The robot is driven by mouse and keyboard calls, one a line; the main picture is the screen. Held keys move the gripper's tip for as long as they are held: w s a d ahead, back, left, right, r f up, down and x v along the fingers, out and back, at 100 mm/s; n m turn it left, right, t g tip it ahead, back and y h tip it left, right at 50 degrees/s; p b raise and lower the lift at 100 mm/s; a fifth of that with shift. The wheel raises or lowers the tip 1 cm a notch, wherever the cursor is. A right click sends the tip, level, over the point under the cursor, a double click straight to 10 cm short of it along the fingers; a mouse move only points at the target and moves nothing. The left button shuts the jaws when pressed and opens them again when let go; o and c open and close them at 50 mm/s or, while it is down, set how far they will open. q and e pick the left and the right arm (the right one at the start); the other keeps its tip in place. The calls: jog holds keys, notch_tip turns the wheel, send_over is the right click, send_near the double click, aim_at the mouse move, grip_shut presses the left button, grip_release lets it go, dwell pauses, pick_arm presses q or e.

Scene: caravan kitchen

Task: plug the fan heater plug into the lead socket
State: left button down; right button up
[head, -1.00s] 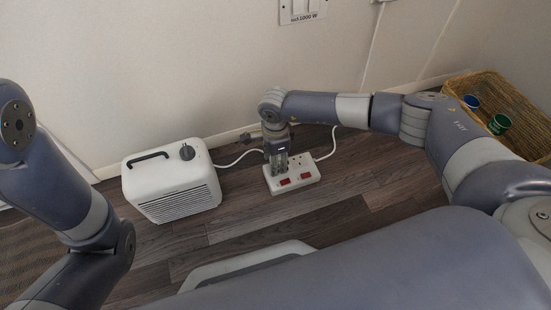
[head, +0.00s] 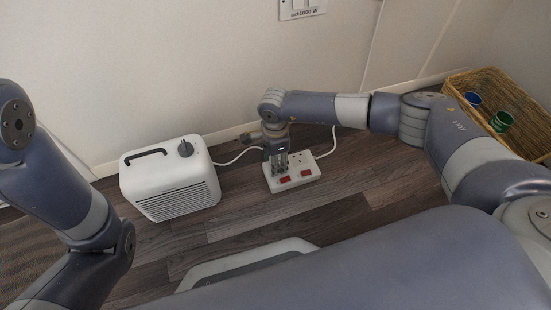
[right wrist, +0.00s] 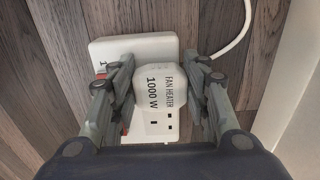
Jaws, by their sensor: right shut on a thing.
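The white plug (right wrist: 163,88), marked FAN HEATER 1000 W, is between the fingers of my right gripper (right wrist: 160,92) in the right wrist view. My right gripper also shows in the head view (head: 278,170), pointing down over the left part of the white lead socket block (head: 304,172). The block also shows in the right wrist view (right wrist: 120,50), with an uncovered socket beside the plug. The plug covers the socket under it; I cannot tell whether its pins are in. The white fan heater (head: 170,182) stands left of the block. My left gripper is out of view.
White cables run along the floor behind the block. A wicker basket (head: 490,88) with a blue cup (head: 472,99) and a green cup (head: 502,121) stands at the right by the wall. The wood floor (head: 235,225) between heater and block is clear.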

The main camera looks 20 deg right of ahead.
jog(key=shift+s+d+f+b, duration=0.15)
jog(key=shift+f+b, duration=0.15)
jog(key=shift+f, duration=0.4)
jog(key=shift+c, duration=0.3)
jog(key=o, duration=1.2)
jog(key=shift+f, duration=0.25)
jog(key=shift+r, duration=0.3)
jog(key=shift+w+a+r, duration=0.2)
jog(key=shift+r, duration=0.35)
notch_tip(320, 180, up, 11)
---
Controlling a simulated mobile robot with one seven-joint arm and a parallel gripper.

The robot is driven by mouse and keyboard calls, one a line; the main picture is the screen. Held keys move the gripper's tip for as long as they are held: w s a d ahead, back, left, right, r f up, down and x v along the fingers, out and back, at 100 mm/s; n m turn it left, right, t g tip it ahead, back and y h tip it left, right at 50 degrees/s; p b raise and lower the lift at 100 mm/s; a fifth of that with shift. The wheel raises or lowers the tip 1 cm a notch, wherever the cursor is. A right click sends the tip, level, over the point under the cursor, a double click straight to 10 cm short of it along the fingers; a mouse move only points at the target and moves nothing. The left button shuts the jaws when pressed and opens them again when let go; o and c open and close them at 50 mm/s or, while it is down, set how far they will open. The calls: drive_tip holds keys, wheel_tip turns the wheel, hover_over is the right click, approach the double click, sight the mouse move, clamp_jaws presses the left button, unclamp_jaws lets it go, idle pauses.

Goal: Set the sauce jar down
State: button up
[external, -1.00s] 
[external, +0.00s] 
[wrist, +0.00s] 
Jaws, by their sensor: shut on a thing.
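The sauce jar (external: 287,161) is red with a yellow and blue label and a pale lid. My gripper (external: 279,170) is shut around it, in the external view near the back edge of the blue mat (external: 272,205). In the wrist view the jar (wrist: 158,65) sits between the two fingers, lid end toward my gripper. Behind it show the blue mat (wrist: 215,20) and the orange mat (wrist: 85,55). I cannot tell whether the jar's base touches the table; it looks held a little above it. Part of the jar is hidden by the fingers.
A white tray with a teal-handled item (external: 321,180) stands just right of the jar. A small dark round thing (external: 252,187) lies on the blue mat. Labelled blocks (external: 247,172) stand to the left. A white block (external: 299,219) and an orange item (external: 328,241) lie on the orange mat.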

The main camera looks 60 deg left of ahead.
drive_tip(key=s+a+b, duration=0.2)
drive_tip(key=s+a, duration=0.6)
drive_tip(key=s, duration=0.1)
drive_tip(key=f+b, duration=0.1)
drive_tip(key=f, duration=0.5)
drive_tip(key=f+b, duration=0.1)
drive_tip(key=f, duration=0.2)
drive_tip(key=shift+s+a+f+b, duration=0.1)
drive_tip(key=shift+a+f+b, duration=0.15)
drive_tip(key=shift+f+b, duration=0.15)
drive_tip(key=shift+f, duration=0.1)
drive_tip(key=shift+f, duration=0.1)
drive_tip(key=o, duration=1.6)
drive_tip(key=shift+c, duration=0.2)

Given instruction: Search the entries for the string "State" and collect each line that has it.

Result:
State: left button down; right button up
State: button up

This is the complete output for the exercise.